Special Report | Treasury Outsourcing
The concept of treasury outsourcing has been around since the 1980s, but until fairly recently, it enjoyed limited adoption, owing to concerns about operational control. But cost pressures are forcing treasurers to look at the concept again.
Outsourcing means different things to different people, but at its most basic level, it refers to any services that are provided by an external supplier. The term is also applied in the context of Cloud or software-as-a-service technology platforms.
External providers can be used for treasury processes such as netting, bank reconciliation, or the full suite of front-, middle- and back-office processes. Outsourcing enables companies to free up treasury staff to focus on strategic tasks, while providers may be able to benefit from economies of scale and thereby offer services at a favorable price.
Different companies look for different types of service. “In some cases, the organization wants to outsource its treasury operations, including transaction execution and incorporating front, back and middle office,” says Pat Leavy, executive director of Dublin-based corporate treasury specialists FTI Treasury. “Other organizations want to do the front-office execution themselves, while outsourcing their back office and accounting.”
The treasury outsourcing business has seen some ups and downs. “Twenty years ago there was a lot of excitement about treasury outsourcing, but it never really took off in the way it should have,” says Gautam Dhillon, founder and CEO of Treasury Outsourcing, which offers operational outsourcing solutions to midcap and public-sector organizations. “The concept of outsourcing got people’s attention, but treasury is seen as a very high value activity, and there were concerns about a loss of control.”
The outsourcing landscape has shifted since the concept first became popular.
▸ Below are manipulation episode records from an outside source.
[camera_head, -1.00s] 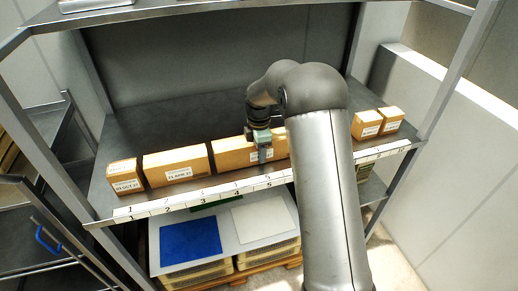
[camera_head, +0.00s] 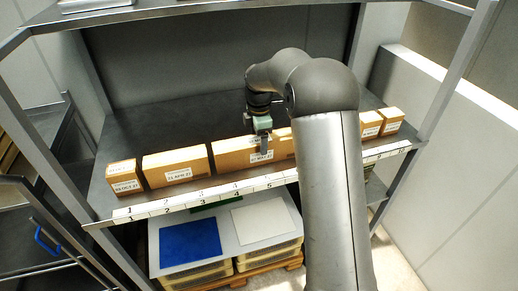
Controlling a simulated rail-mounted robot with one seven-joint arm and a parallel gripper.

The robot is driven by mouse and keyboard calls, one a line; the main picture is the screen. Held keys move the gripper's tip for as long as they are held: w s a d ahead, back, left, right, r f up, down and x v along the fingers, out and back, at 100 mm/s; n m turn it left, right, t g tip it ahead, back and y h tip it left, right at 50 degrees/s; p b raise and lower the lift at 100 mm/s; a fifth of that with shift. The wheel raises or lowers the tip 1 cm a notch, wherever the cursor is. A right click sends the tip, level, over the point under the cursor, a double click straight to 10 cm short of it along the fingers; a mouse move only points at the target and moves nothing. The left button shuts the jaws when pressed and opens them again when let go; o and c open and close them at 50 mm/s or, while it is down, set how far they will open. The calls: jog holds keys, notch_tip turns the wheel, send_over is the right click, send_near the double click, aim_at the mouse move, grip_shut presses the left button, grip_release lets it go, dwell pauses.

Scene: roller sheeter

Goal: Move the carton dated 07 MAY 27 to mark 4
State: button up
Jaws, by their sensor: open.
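The carton (camera_head: 228,156) third from the left stands near the shelf's front edge, behind the stretch around marks 4 and 5. Its label is small and partly covered by my gripper, but it seems to read 07 MAY 27. My gripper (camera_head: 264,147) is open and points down at the front of this carton, near its right part. One finger hangs in front of the label. I cannot tell whether it touches the carton. The number strip (camera_head: 200,197) runs along the shelf's front edge, and mark 4 is left of the gripper.
A long carton (camera_head: 177,167) stands close on the left, and a smaller carton (camera_head: 125,177) is at the far left. Another carton (camera_head: 285,145) is partly hidden by my arm. Small cartons (camera_head: 391,121) stand at the right. The shelf (camera_head: 160,125) is clear behind the row.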

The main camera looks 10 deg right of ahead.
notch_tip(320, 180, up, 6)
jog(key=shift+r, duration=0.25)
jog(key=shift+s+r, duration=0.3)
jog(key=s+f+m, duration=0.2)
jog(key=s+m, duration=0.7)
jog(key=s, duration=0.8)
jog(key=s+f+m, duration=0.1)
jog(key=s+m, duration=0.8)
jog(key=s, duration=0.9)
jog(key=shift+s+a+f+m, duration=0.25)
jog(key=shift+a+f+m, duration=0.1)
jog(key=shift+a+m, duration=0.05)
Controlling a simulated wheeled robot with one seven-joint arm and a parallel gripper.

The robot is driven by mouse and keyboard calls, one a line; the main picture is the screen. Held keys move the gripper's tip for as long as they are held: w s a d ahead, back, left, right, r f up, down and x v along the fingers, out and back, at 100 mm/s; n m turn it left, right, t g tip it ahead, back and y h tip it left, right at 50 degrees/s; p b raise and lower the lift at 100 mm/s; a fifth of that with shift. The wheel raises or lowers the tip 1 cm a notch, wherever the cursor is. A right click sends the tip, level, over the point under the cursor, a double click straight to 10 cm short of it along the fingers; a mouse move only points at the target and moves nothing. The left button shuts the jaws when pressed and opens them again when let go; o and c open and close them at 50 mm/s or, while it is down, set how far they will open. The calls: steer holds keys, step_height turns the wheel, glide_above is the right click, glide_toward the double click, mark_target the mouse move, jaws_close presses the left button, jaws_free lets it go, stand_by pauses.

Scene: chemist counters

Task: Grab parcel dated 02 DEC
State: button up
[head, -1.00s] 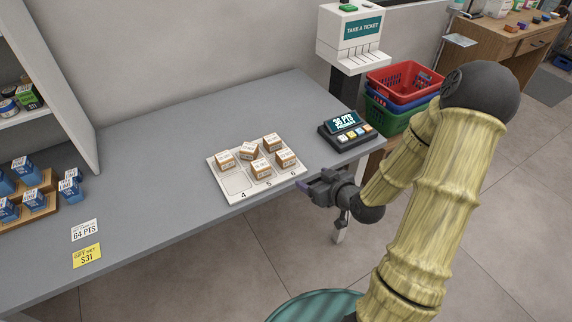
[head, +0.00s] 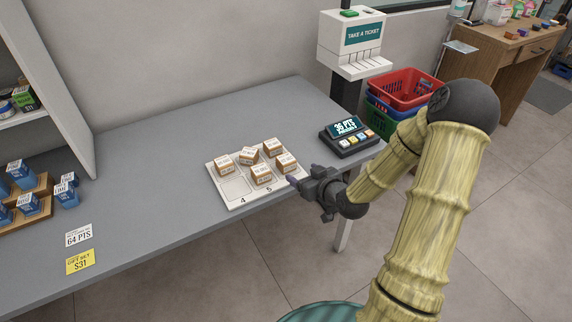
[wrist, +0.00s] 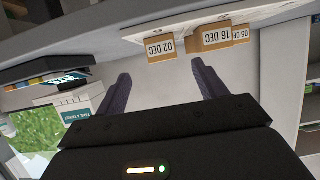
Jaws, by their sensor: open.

Many of the banks that offered outsourcing 20 years ago have since pulled out of the market, often owing to the realization that volumes of activity were less than expected. Bank of America Merrill Lynch is one exception, with its Managed Treasury Liquidity Services (MTLS).
Meanwhile some additional nonbank providers have recently emerged, such as Treasury Outsourcing. In other markets such as the Middle East, the concept of outsourcing has yet to become mainstream. Murali Subramanian, executive vice president and transaction banking group head at Abu Dhabi Commercial Bank, says the term is not commonly used in the Middle East, where treasury has only existed as a distinct function for a few years. “Outsourcing has more or less come to mean simplifying the complex infrastructure that corporates have to navigate in their day-to-day business—so they effectively outsource the visibility and management of their accounts to an overlay bank with the requisite service capabilities,” he adds.